Sumit Singhal loves modern architecture. He comes from a family of builders who have built more than 20 projects in the last ten years near Delhi in India. He has recently started writing about the architectural projects that catch his imagination.
House L in Berlin, Germany by pott architects
March 31st, 2012 by Sumit Singhal
Article source: pott architects
A house that grows out of the landscape
Life in the countryside, in the midst of nature, has always had a magical, inspiring quality. To create a peaceful home in natural surroundings as a balance to the hectic world of work in the city is a lifestyle ambition which many people find especially appealing. These thoughts were the starting-point for the discussion with a family of four, who had chosen an extensive wooded site on a slope for the realisation of their plan to build themselves a home of distinctive character. The objective was a house designed sensitively enough to harmonise with its natural surroundings, leaving intact the mature trees and the whole forest-like atmosphere of the setting.
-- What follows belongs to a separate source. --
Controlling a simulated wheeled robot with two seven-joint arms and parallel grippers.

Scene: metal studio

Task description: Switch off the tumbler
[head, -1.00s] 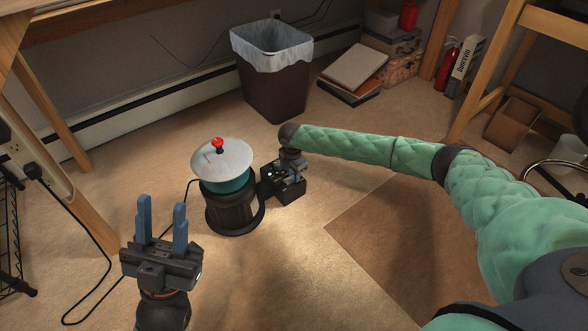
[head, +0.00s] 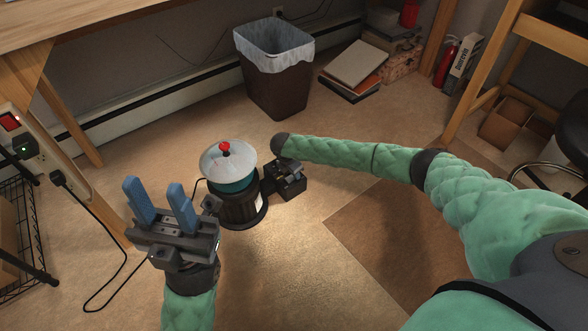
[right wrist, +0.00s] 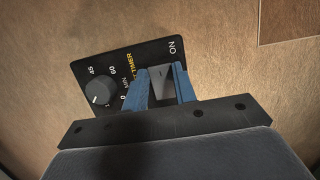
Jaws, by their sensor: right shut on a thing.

The building was to feel wide open to the changing natural seasons and the sunlight, drawing them close into the family’s everyday home life. It was to be an ecologically responsible building, capable of functioning sustainably with minimum demand on resources.
Research involving a large number of variations, models and simulations prepared the way for agreement with the clients on an appropriate overall concept. Completed in spring 2006, the house in question is testimony to the thoroughness of the planning process, and points the way forward to new solutions for life in harmony with nature.
The 3600 m² property is situated in Glienicke, in the immediate vicinity of the ‘Tegeler Flies’ nature conservation area. In an initial phase, a dangerously dilapidated villa in the centre of the plot was demolished, restoring the forest-like character of the land. Following a daylight simulation exercise, and on the basis that no trees would be felled for the new building, we determined the ideal siting on a glade running along the northern boundary of the property. The house is sited here across the slope, cutting across a fold in the slope. It opens out southwards, down the fold in the slope, towards the sun. On the north side, it digs into the green rising land and is hardly overlooked at all from outside the property.
On a first visit to the property, it comes as quite a surprise when one follows the wooded path uphill, skirting the eastern boundary of the property, to discover the glade opening up as one approaches, and the building seeming to grow out of the land. An open-front atrium in the garden storey forms a forecourt and leads into the entrance area. The visitor enters the house in the garden storey and goes straight to the access corridor at the rear, along the south side of which there is a row of individual rooms for children, pastimes, guests and work; to the north is the foyer with wardrobe and service areas. At the midpoint of the access corridor, opposite an open communal area, a narrow, straight stairway leads to the upper storey.
The daylight flooding from above into the stair slit beckons upwards, and reaching the top one finds oneself in a room with a view, itself flooded in light and at treetop level. A large area of timber flooring, laid out to take fullest advantage of the light, provides ample space for the communal living room and the parents’ rooms. Space for various specific activities and domestic functions is arranged along the back of the building: storage, kitchen, boudoir, bathroom, wellness room and sauna. The glass front wall (partly openable), the full-length roof space and the spacious balconies help to fuse the indoor and outdoor space, blurring the transitions. Family and social life are played out with nature visible all around. The living area itself lives and changes in time with the daylight and the seasonal changes of the vegetation.
The shape of the building follows logically from the topography of the land, the slope being integrated into the design by means of a continuous exterior wall along the rear of the house, and banking to both sides. Flowing from the natural green at the rear are the planted roof area, the open deck in the upper storey and the plinth-like garden storey. With its soft colour tones, the materials used and the complete greening-over, the building is utterly unobtrusive and merges with the landscape.
The fully glazed façade facing south means that solar energy can be used to the full and ensures a positive energy balance. At the same time, the house is protected from heat radiation and overheating by the insulating effect of building into the slope. The built-over ground-plan area is regained in the roof garden, which also collects rainwater and allows it to seep away freely in the surrounding soil. An environmentally friendly house, then, that makes use of passive, sustainable means of climate control. In every respect, from its basic concept to its detailed planning, Haus L. is sensitively tailored to the needs of its occupants, and presents innovative solutions for sustainable building in dialogue with nature.